Some argue that delays in national standards restrict high-power charging development. However, standards require extensive testing and data accumulation. Defining a standard before system-level validation is premature. Standard-setting bodies rely on industry leaders to invest in R&D and testing to generate the necessary data. For example, a common European approach places the cooling circulation drive inside the charger while the cable itself may be uncooled; cooling fluid is delivered to the connector and returned in a loop. German cable manufacturers that include on-cable cooling report that a 25 mm2 cable can carry 350 A based on extensive temperature-rise testing. Connector temperature rise is also critical: the DC+ and DC- terminals are the hottest locations, so individual temperature monitoring of each terminal is essential. To distinguish whether a cable has on-cable cooling, IEC is moving toward defining RC1 and RC2 charging levels, where RC2 refers to current levels that require cooling.
Regarding terminal temperature control, the plating thickness on connector pins is a key factor.
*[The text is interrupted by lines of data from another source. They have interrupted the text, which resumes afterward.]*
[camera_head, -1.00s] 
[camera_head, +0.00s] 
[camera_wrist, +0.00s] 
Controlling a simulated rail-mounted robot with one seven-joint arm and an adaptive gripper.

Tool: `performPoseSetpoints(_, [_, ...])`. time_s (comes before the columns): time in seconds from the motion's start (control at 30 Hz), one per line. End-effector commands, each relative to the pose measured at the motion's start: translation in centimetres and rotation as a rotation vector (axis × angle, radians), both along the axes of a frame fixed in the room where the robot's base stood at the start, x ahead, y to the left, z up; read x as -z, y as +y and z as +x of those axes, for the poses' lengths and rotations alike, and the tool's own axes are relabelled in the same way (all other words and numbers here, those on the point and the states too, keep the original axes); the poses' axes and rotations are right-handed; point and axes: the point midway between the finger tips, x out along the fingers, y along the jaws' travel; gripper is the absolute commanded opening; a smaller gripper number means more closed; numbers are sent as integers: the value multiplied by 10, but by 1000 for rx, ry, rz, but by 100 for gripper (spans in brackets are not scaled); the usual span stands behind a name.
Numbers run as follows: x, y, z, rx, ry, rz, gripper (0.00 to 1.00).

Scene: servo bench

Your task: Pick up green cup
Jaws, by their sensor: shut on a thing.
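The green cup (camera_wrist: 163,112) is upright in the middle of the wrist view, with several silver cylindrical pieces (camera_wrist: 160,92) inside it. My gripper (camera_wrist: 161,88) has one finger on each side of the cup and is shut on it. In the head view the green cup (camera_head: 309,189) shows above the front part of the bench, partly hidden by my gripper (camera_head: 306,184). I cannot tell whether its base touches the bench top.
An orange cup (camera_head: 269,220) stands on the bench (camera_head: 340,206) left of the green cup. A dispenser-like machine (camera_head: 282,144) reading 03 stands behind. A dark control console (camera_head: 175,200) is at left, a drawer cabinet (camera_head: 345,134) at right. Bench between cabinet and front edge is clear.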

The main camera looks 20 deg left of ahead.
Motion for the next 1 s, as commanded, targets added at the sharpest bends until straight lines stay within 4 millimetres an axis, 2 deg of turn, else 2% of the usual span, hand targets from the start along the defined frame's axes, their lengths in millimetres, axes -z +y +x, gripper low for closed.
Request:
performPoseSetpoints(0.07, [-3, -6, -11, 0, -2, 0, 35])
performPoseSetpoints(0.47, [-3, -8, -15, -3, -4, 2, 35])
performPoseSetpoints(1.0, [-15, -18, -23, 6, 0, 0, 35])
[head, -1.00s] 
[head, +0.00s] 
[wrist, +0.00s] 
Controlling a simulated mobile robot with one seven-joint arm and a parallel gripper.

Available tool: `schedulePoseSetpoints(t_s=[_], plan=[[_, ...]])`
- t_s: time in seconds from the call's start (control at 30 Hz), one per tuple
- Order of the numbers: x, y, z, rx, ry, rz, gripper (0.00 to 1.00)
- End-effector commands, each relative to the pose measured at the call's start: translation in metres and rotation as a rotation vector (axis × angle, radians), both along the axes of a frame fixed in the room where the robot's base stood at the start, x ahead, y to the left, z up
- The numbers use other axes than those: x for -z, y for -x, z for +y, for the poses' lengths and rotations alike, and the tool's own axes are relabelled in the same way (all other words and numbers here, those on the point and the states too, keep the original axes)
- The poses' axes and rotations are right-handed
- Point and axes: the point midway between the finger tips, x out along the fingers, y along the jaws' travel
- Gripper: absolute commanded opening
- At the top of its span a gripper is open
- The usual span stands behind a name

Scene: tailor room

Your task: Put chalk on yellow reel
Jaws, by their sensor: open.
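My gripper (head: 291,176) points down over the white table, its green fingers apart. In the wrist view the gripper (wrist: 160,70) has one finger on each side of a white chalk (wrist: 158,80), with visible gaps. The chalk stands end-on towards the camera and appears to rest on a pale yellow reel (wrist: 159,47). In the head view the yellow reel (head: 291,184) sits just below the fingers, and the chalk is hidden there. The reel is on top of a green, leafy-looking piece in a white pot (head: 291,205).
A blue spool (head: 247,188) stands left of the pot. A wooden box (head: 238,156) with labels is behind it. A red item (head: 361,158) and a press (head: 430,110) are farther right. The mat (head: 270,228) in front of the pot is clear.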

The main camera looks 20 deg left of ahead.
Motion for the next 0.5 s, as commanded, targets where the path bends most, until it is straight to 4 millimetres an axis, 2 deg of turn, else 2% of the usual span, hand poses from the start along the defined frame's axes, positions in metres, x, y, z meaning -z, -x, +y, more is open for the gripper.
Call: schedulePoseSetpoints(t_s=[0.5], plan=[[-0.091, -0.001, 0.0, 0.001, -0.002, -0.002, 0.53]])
In IEC discussions, a delegation from China advocated removing the lower tolerance because an 8-5 tolerance yields only a 3 μm thickness, and also proposed removing the term ELECTROPLATING since layer formation is not only achieved by electroplating. The proposal provoked intense debate: opponents argued against strict lower limits, possibly because of differences in materials and manufacturing processes. European and American manufacturers do not necessarily require an 8 μm plating thickness.
Cooling systems typically use intelligent activation rather than continuous operation. Some vendors choose to enable cooling starting at 200 A to keep temperatures below 50°C, based on testing such as how long 180 A or 200 A can be sustained before reaching critical temperatures. Other research topics include coolant loss or leakage risk, flammability, compatibility of coolants with insulating materials, and other potential hazards—all important details in high-power charging development.